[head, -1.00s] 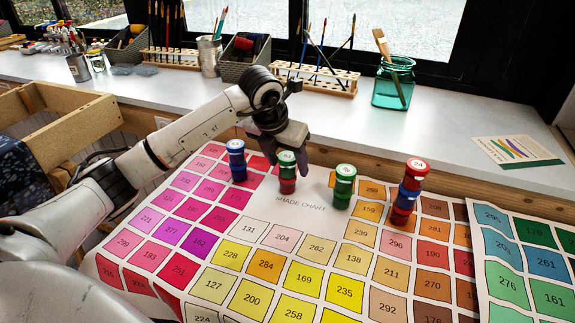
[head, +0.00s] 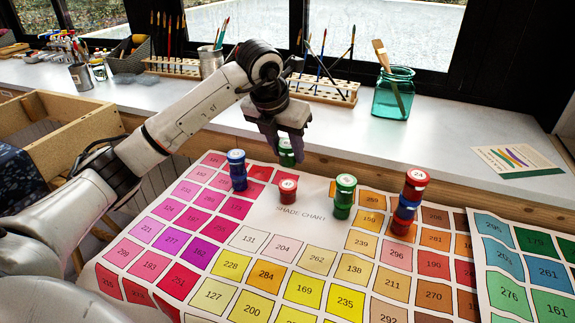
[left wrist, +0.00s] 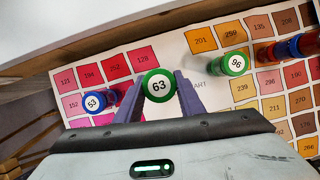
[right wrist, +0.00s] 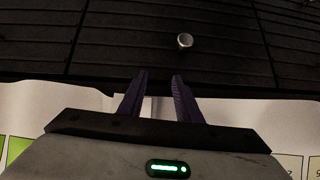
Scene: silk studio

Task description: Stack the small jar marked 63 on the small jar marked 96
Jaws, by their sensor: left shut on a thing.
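The green-lidded small jar marked 63 (left wrist: 159,86) is between the fingers of my left gripper (head: 290,147), which is shut on it. In the head view the jar (head: 286,156) hangs upright above a red jar (head: 288,190) on the chart. The green-lidded small jar marked 96 (left wrist: 230,63) stands to the right; in the head view (head: 344,183) it seems to top a short green stack, and its number is too small to read there. My right gripper (right wrist: 160,82) is open and empty in its wrist view, away from the jars.
A blue stack (head: 237,170), marked 53 on top, stands to the left. A taller red and blue stack (head: 411,200) stands right of jar 96. The shade chart (head: 316,237) lies flat under them. Behind are a brush rack (head: 325,87) and a teal glass jar (head: 393,93).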

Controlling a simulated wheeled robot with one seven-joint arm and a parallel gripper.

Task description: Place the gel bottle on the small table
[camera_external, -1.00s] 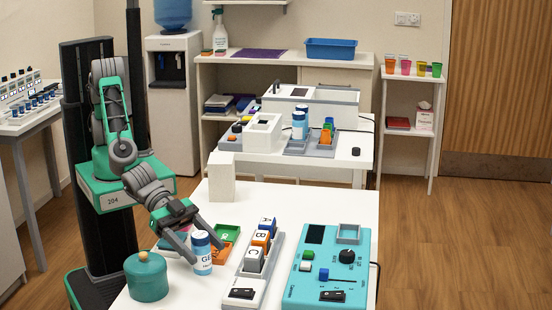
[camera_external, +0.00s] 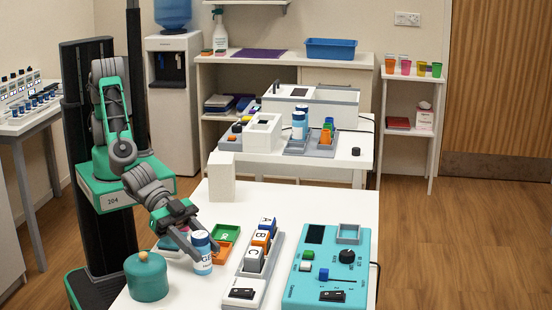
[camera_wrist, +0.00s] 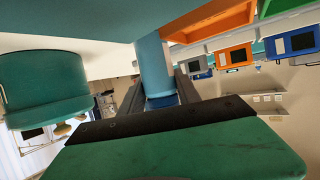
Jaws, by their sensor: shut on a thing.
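The gel bottle (camera_external: 202,262), pale with a blue cap and "GE" lettering visible, stands upright on the near white table. My gripper (camera_external: 204,240) is shut on its upper part. In the wrist view, the bottle (camera_wrist: 152,62) appears upside down, with its blue cap between the two dark fingers (camera_wrist: 162,98). A narrow white table (camera_external: 408,79) with a lower shelf stands at the right by the door. I cannot tell for certain that it is the small table.
A teal lidded jar (camera_external: 148,279) stands close left of the bottle, and an orange-green tray (camera_external: 222,252) close right. A lettered block rack (camera_external: 246,279), a teal control panel (camera_external: 300,290) and a white block (camera_external: 222,180) share the table. Coloured cups (camera_external: 420,70) occupy part of the narrow table.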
---
**Work to complete**
Please transcribe the material above exactly as written. Leave the pictures out.

**Answer below**
[head, -1.00s] 
[head, +0.00s] 
[left wrist, +0.00s] 
[right wrist, +0.00s] 
Scene: silk studio

Task description: Stack the small jar marked 63 on the small jar marked 96
Jaws, by their sensor: left shut on a thing.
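The green-lidded small jar marked 63 (left wrist: 159,86) is between the fingers of my left gripper (head: 290,147), which is shut on it. In the head view the jar (head: 286,156) hangs upright above a red jar (head: 288,190) on the chart. The green-lidded small jar marked 96 (left wrist: 230,63) stands to the right; in the head view (head: 344,183) it seems to top a short green stack, and its number is too small to read there. My right gripper (right wrist: 160,82) is open and empty in its wrist view, away from the jars.
A blue stack (head: 237,170), marked 53 on top, stands to the left. A taller red and blue stack (head: 411,200) stands right of jar 96. The shade chart (head: 316,237) lies flat under them. Behind are a brush rack (head: 325,87) and a teal glass jar (head: 393,93).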

Controlling a simulated wheeled robot with one seven-joint arm and a parallel gripper.

Task description: Place the gel bottle on the small table
[camera_external, -1.00s] 
[camera_external, +0.00s] 
[camera_wrist, +0.00s] 
Jaws, by their sensor: shut on a thing.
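The gel bottle (camera_external: 202,262), pale with a blue cap and "GE" lettering visible, stands upright on the near white table. My gripper (camera_external: 204,240) is shut on its upper part. In the wrist view, the bottle (camera_wrist: 152,62) appears upside down, with its blue cap between the two dark fingers (camera_wrist: 162,98). A narrow white table (camera_external: 408,79) with a lower shelf stands at the right by the door. I cannot tell for certain that it is the small table.
A teal lidded jar (camera_external: 148,279) stands close left of the bottle, and an orange-green tray (camera_external: 222,252) close right. A lettered block rack (camera_external: 246,279), a teal control panel (camera_external: 300,290) and a white block (camera_external: 222,180) share the table. Coloured cups (camera_external: 420,70) occupy part of the narrow table.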

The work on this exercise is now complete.